Saudaraku, hidup sejati bukan berarti menolak kemakmuran. Namun, sadar bahwa kemakmuran tidak boleh didewa-dewakan. Kemakmuran cuma salah satu kebutuhan Anda, saya dan setiap orang. Tapi bukan segala-galanya. Karena itu, kemakmuran bukan sumber kebahagiaan. Buktinya, banyak yang makmur justru kehilangan kebahagiaan. Hidup sejati yang membahagiakan terletak pada sikap dan hati yang hidup serasi dengan Allah. Serasi dengan istri/suami. Harmoni dengan anak. Anak hormat pada orang tua. Serasi dengan saudara. Singkatnya, hidup rukun dengan siapa pun yang kita sapa sesama. Kiranya hidup demikianlah yang kita jalani hari ini.
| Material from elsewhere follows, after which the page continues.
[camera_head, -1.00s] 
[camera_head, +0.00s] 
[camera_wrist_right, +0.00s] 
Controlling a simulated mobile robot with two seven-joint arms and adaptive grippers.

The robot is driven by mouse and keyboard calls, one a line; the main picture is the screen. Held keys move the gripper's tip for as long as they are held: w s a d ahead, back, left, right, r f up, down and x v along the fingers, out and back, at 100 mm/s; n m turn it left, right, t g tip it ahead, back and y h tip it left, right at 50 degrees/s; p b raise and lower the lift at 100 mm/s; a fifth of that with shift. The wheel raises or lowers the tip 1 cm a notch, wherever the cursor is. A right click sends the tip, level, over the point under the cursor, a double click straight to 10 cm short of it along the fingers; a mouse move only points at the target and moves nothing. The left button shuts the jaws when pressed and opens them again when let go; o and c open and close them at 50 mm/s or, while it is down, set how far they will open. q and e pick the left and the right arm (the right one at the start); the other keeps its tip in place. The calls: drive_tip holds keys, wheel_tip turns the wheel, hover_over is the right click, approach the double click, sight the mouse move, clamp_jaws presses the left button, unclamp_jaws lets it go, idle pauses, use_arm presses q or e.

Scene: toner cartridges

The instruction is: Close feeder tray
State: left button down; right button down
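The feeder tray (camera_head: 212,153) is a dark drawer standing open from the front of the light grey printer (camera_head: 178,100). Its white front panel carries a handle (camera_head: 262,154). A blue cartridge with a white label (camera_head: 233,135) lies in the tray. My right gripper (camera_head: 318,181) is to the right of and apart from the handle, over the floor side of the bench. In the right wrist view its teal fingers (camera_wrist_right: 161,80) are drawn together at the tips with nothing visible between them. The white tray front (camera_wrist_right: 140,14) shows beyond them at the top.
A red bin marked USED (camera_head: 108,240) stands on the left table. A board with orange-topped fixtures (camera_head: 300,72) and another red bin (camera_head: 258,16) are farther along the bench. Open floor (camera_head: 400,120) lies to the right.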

Kita berdoa, “Tuhan, karuniakan kami untuk selalu dekat dengan Engkau. Sebab dengan Engkaulah kami telah dan akan terus merasakan keindahan kebaikan-Mu. Demikian juga dengan sesama, hidup kami saling menyapa dan menyayangi.
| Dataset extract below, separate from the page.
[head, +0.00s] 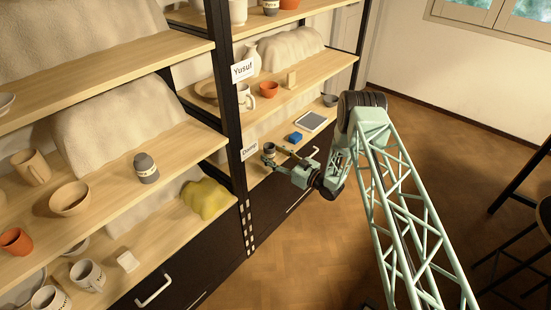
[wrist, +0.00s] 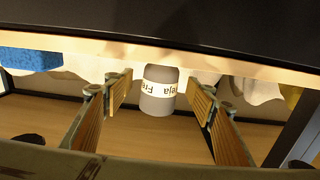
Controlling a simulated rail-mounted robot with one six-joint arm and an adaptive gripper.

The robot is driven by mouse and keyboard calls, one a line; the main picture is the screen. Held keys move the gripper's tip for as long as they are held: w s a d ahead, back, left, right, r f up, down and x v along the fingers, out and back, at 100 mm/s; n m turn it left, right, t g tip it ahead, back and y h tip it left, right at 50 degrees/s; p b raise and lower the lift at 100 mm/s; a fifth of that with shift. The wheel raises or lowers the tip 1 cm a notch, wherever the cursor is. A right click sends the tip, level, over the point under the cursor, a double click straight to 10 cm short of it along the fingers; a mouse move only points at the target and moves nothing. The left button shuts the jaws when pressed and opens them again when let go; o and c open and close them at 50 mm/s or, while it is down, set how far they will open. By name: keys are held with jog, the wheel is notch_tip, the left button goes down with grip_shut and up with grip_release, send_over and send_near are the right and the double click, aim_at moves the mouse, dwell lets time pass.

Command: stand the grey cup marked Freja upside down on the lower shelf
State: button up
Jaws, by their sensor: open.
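The grey cup (wrist: 158,103) is between my gripper's open fingers (wrist: 161,108) in the wrist view, with a gap on each side. Its white band reads Freja. The wrist picture is turned over: the front edge of the lower shelf (wrist: 100,43) runs above the cup. In the head view my gripper (head: 271,158) reaches over the right bay's lower shelf (head: 285,147), and the cup (head: 268,147) shows small beside the fingers. Whether its mouth faces up or down is too small to tell.
A blue block (head: 295,137) and a grey tablet-like slab (head: 311,121) lie right of the gripper on that shelf. A dark post (head: 231,110) stands to the left. Another grey cup (head: 146,168) stands on the left bay's middle shelf.

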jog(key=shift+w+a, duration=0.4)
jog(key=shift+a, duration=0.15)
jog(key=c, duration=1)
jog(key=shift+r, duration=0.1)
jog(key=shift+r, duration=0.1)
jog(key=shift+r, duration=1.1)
Tuhan Yang Maha Baik. Kami berdoa, Tuhan telah berikan usia yang baru. Semoga kedua saudara kami ini terus mengecap manis dan indahnya kasih saling menyapa dan menyayangi.
Kami serahkan hidup kami hari ini di dalam tangan-Mu yang penuh pengasihan. Dan doa ini kami panjatkan dalam nama Tuhan Yesus. Amin.